▸ Short problem
Copy out the final stretch of the listing: the line that contains "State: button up" and all lines after it, exactly as they appear.

▸ Dataset content
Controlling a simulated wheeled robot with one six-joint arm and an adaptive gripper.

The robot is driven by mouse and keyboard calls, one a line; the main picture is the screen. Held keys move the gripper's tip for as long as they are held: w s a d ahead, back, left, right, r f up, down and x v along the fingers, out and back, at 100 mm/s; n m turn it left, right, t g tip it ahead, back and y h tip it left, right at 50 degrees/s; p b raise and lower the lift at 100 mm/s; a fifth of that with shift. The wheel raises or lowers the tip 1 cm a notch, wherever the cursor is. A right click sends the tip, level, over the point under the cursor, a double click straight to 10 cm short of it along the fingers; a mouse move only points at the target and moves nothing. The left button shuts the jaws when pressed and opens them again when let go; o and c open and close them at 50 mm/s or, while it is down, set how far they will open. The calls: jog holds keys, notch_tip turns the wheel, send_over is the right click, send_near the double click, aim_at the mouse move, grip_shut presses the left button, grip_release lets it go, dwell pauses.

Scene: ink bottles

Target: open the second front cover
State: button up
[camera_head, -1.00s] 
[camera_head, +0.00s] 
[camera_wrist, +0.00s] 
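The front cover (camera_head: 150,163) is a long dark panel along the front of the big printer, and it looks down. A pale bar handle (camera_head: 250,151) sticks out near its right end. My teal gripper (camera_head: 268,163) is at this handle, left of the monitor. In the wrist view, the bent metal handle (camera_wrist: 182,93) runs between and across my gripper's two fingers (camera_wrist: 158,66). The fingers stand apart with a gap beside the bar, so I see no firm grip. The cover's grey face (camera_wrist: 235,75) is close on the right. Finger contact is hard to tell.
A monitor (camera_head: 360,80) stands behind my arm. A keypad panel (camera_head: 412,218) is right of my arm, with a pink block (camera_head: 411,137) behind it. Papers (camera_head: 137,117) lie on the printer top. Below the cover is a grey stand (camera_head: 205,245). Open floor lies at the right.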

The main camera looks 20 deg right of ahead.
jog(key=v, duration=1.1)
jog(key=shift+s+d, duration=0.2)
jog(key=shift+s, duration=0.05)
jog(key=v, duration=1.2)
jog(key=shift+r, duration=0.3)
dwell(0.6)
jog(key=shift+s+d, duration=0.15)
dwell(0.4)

▸ Exercise output
State: button up
[camera_head, -1.00s] 
[camera_head, +0.00s] 
[camera_wrist, +0.00s] 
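The front cover (camera_head: 150,163) is a long dark panel along the front of the big printer, and it looks down. A pale bar handle (camera_head: 250,151) sticks out near its right end. My teal gripper (camera_head: 268,163) is at this handle, left of the monitor. In the wrist view, the bent metal handle (camera_wrist: 182,93) runs between and across my gripper's two fingers (camera_wrist: 158,66). The fingers stand apart with a gap beside the bar, so I see no firm grip. The cover's grey face (camera_wrist: 235,75) is close on the right. Finger contact is hard to tell.
A monitor (camera_head: 360,80) stands behind my arm. A keypad panel (camera_head: 412,218) is right of my arm, with a pink block (camera_head: 411,137) behind it. Papers (camera_head: 137,117) lie on the printer top. Below the cover is a grey stand (camera_head: 205,245). Open floor lies at the right.

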The main camera looks 20 deg right of ahead.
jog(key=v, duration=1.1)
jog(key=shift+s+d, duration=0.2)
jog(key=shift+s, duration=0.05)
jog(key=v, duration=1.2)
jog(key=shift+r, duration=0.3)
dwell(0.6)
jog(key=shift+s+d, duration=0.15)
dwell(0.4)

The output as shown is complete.